FPTK UPI Selenggarakan Training of Trainers (TOT) LLN (Language, Literacy, and Numerical)

03 August, 2020
43

Fakultas Pendidikan Teknologi dan Kejuruan (FPTK) Universitas Pendidikan Indonesia (UPI) menyelenggarakan kegiatan Training of Trainers (TOT) LLN (Language, Literacy, and Numerical) dan ES (Employability Skill) dalam Pendidikan Teknologi Kejuruan secara daring menggunakan aplikasi zoom meeting (22, 24/7/2020).

Kegiatan ToT ini dibagi dalam 2 hari. Hari pertama dilaksanakan pada tanggal 22 Juli 2020 dengan jumlah peserta sebanyak 52 peserta. Hari kedua dilaksanakan pada tanggal 24 Juli 2020 dengan jumlah peserta sebanyak 47 peserta. Acara dibuka secara resmi oleh Wakil Dekan Bidang Kemahasiswaan FPTK, Dr.

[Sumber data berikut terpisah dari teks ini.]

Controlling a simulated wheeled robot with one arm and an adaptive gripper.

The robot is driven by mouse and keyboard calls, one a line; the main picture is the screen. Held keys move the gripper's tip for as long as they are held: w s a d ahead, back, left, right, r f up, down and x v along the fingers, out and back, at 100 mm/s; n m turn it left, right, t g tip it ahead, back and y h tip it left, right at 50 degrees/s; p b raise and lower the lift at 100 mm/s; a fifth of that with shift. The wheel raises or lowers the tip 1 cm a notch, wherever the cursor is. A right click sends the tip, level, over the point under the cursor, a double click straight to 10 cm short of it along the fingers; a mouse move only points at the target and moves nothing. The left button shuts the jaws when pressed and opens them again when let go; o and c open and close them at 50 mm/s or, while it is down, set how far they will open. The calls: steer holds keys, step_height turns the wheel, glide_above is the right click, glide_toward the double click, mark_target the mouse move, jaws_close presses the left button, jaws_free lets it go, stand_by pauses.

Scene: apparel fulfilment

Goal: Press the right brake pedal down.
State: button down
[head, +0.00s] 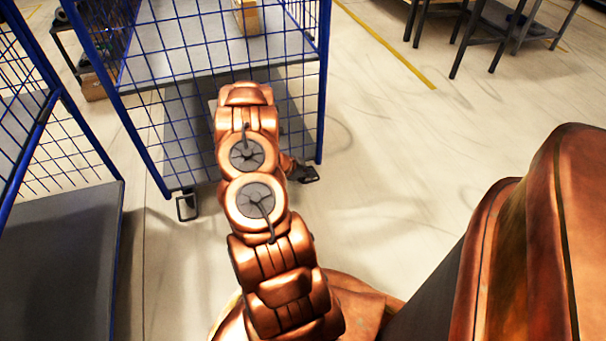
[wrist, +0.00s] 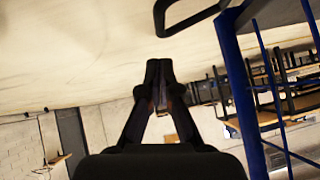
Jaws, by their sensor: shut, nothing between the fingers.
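In the wrist view, a dark looped pedal (wrist: 187,25) shows at the top edge, beside the base of a blue post. My gripper (wrist: 159,66) is shut and empty. Its fingertips appear below the pedal in that picture, with a visible gap between them. In the head view, a dark shape (head: 303,174) sits just right of my arm, at the foot of the cart's right front post. I cannot tell there what is gripper and what is pedal. The left pedal (head: 187,207), a dark loop, stands out under the cart's left front corner.
The blue mesh cart (head: 322,95) stands ahead, with a cardboard box (head: 248,18) on its shelf. Another blue mesh cart (head: 118,183) is at the left. Dark tables (head: 482,22) stand at the back right. The floor right of the cart is clear.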

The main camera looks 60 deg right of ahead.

Ana, S.Pd., M.Pd., serta dihadiri oleh Para Ketua Program Studi S1 Kependidikan, Ketua Lembaga Sertifikasi Profesi Pihak Kesatu UPI, Sekretaris Lembaga Sertifikasi Profesi Pihak Kesatu UPI serta para Dosen Muda di lingkungan FPTK UPI. Pemateri kegiatan tersebut adalah Bapak Hendry Himawan Wijaya, Lead Asesor Lembaga Sertifikasi Kompetensi (LSK) dengan moderator adalah dosen baru dari Departemen Pendidikan Teknik Arsitektur, Ana Ramdani Sari, S.Pd., M.Plan.


Materi ToT
Dunia Pendidikan Indonesia saat ini familiar dengan istilah-istilah seperti Kurikulum Berbasis Kompetensi (KBK) dan Pembelajaran Berbasis Kompetensi (PBK); yang mana pada implementasinya banyak didasarkan pada technical skill atau hard skill. Namun, selain technical skill tersebut, terdapat kemampuan dasar yang dianggap penting namun masih terbilang baru dalam Pendidikan Indonesia yaitu foundation skill yang terdiri dari kemampuan bahasa/oral, membaca komprehensif, dan numerical atau berhitung.

Selain itu, Pendidikan Vokasi pada khususnya banyak didasarkan pada Pedagogi (teori) dan melupakan roh dari Pendidikan vokasi itu sendiri yaitu Employability Skill yang biasa kita sebut dengan keterampilan kerja atau Andragogy. Sebenarnya, keterampilan kerja ini telah tercantum dalam Standar Kompetensi Kerja Nasional Indonesia (SKKNI) 2005 dalam tujuh kompetensi Kunci yang merupakan turunan dari sistem Pendidikan vokasi Australia (BEZ australia 1998) Permen 2012. Dikarenakan adanya keterbatasan dalam penerjemahan 7 kompetensi kunci tersebut ke dalam Pendidikan vokasi; standar kompetensi kerja kemudian dirubah menjadi standar kompetensi saja.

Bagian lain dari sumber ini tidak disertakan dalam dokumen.